The Right Role

Looking for a new job? Here's what to expect.

Where to Start

Job-seekers today have a long list of criteria they would like their next jobs to meet. Having been placed in a business planning role, Stockmann wanted to return to being a CFO and she wanted to sit on a board again. She also wanted to work for a company with a strong ethical stance that was “doing good” in some way. That’s what she had liked about Novartis: “The work they’re doing to save, extend and improve lives appeals to me because it’s doing something valid that is helping others and is right for humanity.” Although being flexible about location — she and her partner wanted to stay abroad a few more years — meant that she spoke with potential employers in the US, Asia and Europe, it was the role itself, as well as a “lively” London location, that was the deciding factor.
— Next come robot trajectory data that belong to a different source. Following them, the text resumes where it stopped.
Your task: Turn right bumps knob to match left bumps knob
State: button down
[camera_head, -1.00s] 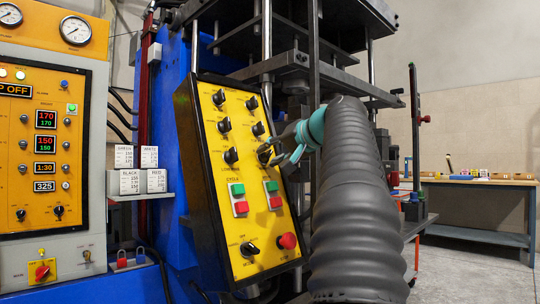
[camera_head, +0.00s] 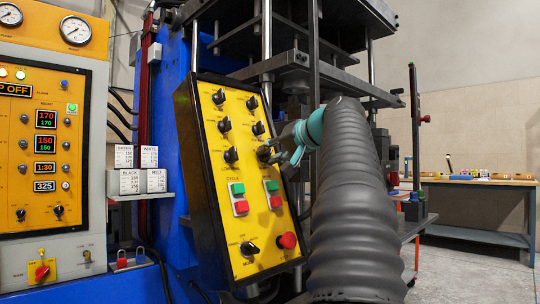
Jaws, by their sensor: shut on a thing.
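A yellow control panel (camera_head: 238,205) with a black frame tilts in the middle of the view. It carries two columns of black knobs; their labels are too small to read. The third-row left knob (camera_head: 231,155) has its pointer slanted. The third-row right knob (camera_head: 264,153) sits level with it, partly hidden by my gripper. My gripper (camera_head: 272,155) comes from the right, its fingers shut around that right knob. The exact angle of the gripped knob cannot be told.
Below the knobs are green and red buttons (camera_head: 238,198), a black selector (camera_head: 249,248) and a red mushroom button (camera_head: 287,240). Knobs above (camera_head: 258,128) sit close to my gripper. Dark press plates (camera_head: 300,65) stand behind. A workbench (camera_head: 480,205) is far right.

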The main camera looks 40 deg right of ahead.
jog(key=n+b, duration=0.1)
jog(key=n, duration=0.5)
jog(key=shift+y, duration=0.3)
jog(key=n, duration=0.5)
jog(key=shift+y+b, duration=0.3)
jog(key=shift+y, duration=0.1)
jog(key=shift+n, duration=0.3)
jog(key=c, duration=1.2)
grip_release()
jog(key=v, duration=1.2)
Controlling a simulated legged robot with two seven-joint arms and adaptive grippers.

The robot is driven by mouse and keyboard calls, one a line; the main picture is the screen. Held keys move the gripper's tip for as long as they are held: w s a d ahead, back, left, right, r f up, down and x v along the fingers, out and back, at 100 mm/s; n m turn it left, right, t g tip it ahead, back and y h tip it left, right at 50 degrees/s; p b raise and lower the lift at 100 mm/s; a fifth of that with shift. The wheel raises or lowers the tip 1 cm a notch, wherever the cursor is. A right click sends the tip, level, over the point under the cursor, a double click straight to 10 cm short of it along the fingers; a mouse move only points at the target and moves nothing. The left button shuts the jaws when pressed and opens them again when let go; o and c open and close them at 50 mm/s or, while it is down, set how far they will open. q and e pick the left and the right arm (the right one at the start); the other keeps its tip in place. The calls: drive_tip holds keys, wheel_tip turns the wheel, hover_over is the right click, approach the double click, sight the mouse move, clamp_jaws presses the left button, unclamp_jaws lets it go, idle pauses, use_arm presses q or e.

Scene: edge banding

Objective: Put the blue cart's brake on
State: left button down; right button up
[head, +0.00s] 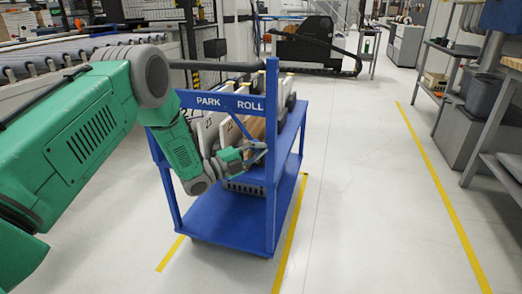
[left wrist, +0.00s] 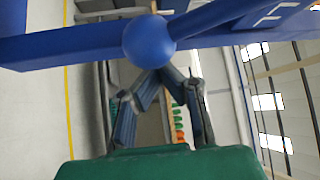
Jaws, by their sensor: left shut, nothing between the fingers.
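The blue cart (head: 230,222) stands ahead, its top crossbar (head: 222,103) lettered PARK at left and ROLL at right. A thin blue lever (head: 241,128) slants down and right from the crossbar towards my left gripper (head: 261,150). In the left wrist view a round blue knob (left wrist: 149,41) shows large, with a blue bar running from it to the upper right. My left gripper (left wrist: 165,74) is shut and empty, its fingertips close at the knob's lower edge. I cannot tell whether they touch it. My right gripper is out of view.
Numbered panels (head: 208,132) stand on the cart behind the crossbar. The cart's right front post (head: 271,165) is close to my left gripper. A roller conveyor (head: 60,58) is at left, shelving (head: 453,65) at right. The floor right of the cart is clear.

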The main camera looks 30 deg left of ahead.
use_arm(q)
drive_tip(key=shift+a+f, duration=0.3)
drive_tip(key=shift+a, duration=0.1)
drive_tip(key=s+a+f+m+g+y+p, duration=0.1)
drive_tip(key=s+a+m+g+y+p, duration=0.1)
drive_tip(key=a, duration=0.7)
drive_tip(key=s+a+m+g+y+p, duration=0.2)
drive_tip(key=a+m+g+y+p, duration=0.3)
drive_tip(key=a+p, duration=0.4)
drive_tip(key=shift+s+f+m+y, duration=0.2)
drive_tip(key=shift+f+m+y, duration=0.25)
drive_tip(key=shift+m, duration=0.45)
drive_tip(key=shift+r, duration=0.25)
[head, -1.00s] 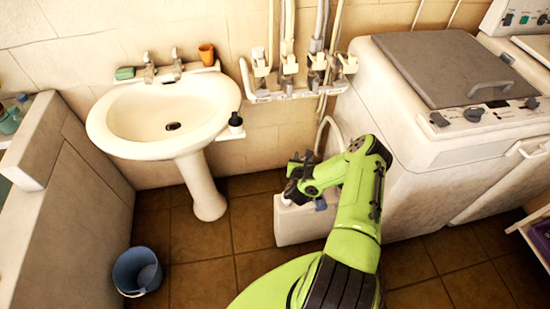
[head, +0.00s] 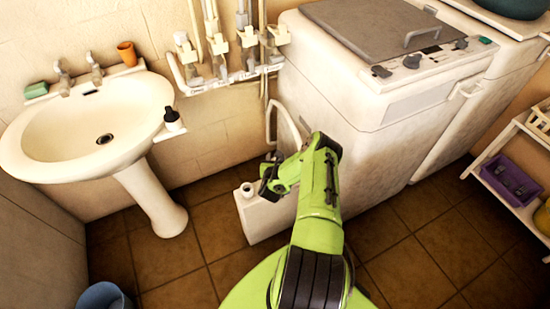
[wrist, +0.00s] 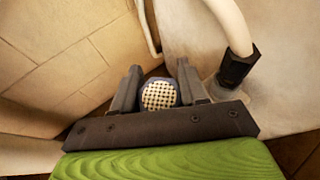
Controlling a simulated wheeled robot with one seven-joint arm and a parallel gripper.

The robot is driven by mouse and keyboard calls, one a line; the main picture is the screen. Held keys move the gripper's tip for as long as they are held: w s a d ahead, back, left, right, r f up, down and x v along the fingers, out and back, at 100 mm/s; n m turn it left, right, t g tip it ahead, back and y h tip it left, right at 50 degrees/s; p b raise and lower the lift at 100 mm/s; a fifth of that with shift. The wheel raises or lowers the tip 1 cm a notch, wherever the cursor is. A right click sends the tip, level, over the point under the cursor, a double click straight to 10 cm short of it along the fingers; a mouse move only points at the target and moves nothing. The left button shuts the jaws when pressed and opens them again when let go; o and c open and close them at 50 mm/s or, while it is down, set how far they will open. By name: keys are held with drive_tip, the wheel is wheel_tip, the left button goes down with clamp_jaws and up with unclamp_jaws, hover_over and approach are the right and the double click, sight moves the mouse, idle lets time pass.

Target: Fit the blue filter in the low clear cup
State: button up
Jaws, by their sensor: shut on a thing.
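My gripper (wrist: 159,92) is shut on a round piece with a pale grid face and a bluish rim, seemingly the blue filter (wrist: 159,95), in the wrist view. In the head view my gripper (head: 266,178) is low in front of the wall, beside the washing machine and above a white box; the filter cannot be made out there. Small clear cups (head: 220,71) hang under the wall pipes, up and left of my gripper. I cannot tell which is the low one. In the wrist view a greyish, seemingly translucent piece (wrist: 214,88) sits right of my gripper, at a black hose end.
A white box (head: 262,218) stands on the floor by my gripper. The washing machine (head: 345,100) is to the right, the washbasin (head: 75,145) to the left. A pale hose (wrist: 229,22) hangs close to my gripper. A blue bucket (head: 103,297) stands on the floor.

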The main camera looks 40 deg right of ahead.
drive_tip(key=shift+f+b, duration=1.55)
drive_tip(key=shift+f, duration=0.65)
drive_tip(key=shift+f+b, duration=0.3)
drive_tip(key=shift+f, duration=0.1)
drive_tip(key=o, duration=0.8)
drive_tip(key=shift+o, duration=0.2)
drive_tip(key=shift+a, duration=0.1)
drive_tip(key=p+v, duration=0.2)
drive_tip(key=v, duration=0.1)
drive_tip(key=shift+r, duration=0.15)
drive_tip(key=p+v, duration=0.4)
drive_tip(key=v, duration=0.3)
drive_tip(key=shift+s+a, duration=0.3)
While Van der Smissen wanted to stay in Belgium, he enjoyed the international aspect of his work with Unilever. “I liked working with people from different cultures, understanding why people do the things they do or why they don’t do the things I expect them to do. So I was looking for something that had an international dimension to it,” he says. He also wanted to work for a company that produces tangible products, rather than services, and is a recognised brand name in its market. And, crucially, he knew what he didn’t want: more than an hour’s commute at each end of the working day.
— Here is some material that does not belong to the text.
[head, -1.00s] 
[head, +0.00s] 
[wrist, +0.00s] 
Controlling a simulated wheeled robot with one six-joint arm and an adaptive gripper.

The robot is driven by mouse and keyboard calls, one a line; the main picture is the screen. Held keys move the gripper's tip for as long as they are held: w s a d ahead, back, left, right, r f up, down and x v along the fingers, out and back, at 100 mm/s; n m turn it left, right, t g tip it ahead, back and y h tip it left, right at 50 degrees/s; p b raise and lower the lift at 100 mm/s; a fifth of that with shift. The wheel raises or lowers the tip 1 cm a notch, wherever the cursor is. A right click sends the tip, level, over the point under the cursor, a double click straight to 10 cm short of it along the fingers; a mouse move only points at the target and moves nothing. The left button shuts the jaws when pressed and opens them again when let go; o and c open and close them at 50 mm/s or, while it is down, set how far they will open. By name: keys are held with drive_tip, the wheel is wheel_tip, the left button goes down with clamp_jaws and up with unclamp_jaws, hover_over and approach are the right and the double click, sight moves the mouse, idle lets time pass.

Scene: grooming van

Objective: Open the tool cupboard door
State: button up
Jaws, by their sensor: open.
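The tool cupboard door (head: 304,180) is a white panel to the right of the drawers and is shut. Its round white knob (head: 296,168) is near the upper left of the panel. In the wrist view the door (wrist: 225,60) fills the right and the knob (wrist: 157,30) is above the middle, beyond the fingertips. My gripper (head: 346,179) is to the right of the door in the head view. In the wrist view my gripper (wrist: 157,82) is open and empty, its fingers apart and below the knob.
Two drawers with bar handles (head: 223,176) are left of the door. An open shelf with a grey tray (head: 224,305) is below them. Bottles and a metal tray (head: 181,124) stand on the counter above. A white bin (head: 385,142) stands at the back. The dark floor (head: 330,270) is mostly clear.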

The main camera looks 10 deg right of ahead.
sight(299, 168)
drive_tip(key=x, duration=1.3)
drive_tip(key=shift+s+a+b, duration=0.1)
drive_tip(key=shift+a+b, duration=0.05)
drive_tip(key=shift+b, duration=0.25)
For Singh, apart from developing her knowledge about a wider range of products, she wants to continue working with “challenging people.” “You can’t work with people who don’t have anything to teach you,” says Singh, who had studied law before joining a graduate scheme at UK energy company Centrica, where she moved from junior accounting roles to internal audit and working in a strategic team. At BP, “I love working with traders even though they can be difficult because I like the challenge of negotiating with them. If you tell them one plus one is two, they want to know how you know that one is one — that’s what I mean by challenging people.” Other criteria? A global company with a competitive internal environment, a good reputation and a culture of “trust and openness.”

Laine-Toner has a list of “personal values” — including openness, honesty, integrity and respect — that he wants to see at any company where he works. But the two things that are most important to him are a commitment to career development and — like Stockmann — a belief in the company’s values. “The reason I have been with Sainsbury for so long is that I believe in what the company’s trying to do,” he says. “I believe in its sustainability agenda. We changed our bananas to 100% Fairtrade and that, for me, is inspired. I couldn’t work for a company that I didn’t believe was doing the right thing.”